Goal:
Repeat every line of the listing below exactly, minus the pictures.

+---+

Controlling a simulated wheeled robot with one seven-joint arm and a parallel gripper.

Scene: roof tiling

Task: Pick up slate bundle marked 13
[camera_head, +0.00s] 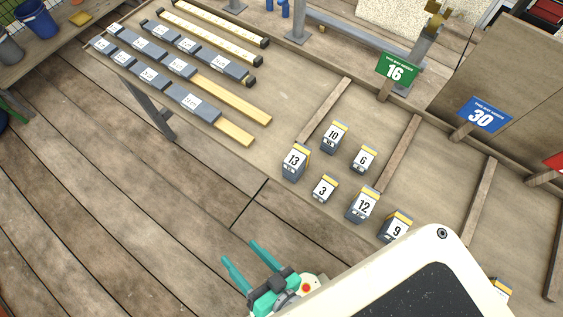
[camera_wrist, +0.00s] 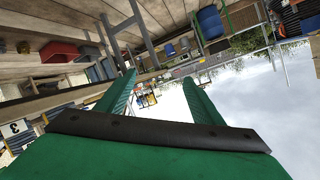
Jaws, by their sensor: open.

+---+

Response below:
Controlling a simulated wheeled robot with one seven-joint arm and a parallel gripper.

Scene: roof tiling

Task: Pick up slate bundle marked 13
[camera_head, +0.00s] 
[camera_wrist, +0.00s] 
Jaws, by their sensor: open.

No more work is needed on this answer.